The company has raised about US$60 million in total investment so far through three rounds of fund raising - with Gobi in 2008, and Gobi and Silicon Valley-based DCM in 2009. Three other investors joined DCM, which manages more than US$2 billion, in the third round of investment last year.

Not everyone is optimistic about Tuniu. "In the long term, the future of online travel is not package tours, but travelers booking their hotels and air tickets directly. That is the direction of Ctrip and elong," said one hedge fund manager. "Also, Tuniu does not develop its own travel product. It just acts as a reseller of those who arrange package tours. I believe the value they create is not large enough to fence off competitors in the long term."

Tuniu, however, may have the requisited organizational edge, according to Richard Chen, a former chief technical office with eLong. He believes that although Tuniu is acting as a reseller, its work is not easy for a competitor to imitate. "ELong put a stop to the packaged tour business in 2007 to focus on core businesses. Part of the reason was the company wanted to focus on hotel booking, but another part of the reason was that it takes a sophisticated system to arrange package tours online," he said.

"Say, a group of 10 people is traveling together and if a change happened with one part of the package (such as the flight), all the rest (hotel booking, tour guide booking) have to change. How to change everything across different suppliers is a challenge, " he said.

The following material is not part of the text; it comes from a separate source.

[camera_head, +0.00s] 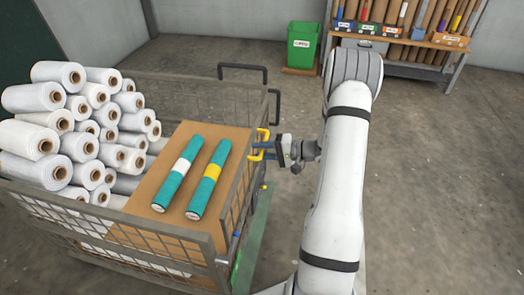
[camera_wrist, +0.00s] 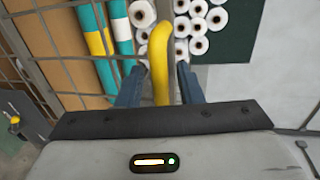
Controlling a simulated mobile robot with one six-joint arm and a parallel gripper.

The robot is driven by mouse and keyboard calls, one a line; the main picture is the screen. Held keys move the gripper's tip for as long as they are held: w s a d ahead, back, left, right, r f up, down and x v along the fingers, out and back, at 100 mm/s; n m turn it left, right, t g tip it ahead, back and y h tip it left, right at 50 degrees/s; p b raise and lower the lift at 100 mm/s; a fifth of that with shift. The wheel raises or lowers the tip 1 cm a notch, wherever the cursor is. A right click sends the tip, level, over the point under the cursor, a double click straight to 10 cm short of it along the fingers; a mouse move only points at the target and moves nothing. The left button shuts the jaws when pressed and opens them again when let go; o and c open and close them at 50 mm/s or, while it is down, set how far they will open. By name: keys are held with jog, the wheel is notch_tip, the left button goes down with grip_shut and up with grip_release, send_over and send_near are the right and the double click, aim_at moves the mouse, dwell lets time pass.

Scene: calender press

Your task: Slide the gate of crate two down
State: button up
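A grey mesh crate (camera_head: 190,240) stands left of my arm; I cannot read a number on it. Its right side has a bent yellow handle (camera_head: 262,137), which also shows in the wrist view (camera_wrist: 160,58). My gripper (camera_head: 266,151) is at this handle, coming from the right. In the wrist view its two dark blue fingers (camera_wrist: 160,88) stand apart on either side of the yellow bar. Gaps show between the bar and both fingers, so the gripper is open around it. The lower part of the handle is hidden behind the gripper body.
White rolls (camera_head: 75,140) are stacked in the crate. Two teal rolls (camera_head: 208,180) lie on a brown board (camera_head: 165,155) there. Black handles (camera_head: 243,67) stick out at the crate's far side. A green bin (camera_head: 302,45) and shelf (camera_head: 400,40) stand behind. Floor at right is clear.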

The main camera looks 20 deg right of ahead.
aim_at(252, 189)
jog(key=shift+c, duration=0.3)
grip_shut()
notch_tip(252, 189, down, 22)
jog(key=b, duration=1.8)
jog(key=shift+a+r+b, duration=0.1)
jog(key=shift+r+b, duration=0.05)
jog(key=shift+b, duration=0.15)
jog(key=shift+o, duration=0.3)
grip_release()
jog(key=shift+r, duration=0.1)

And while some people prefer to arrange their travel plans themselves, package holidays and tours will not be phased out for a long time. "It is China. People have different preferences. Some people like the freedom of planning their own travel. Some prefer the convenience of package tours."

Sherman So is a Hong Kong-based correspondent and co-author of Red Wired: China's Internet Revolution.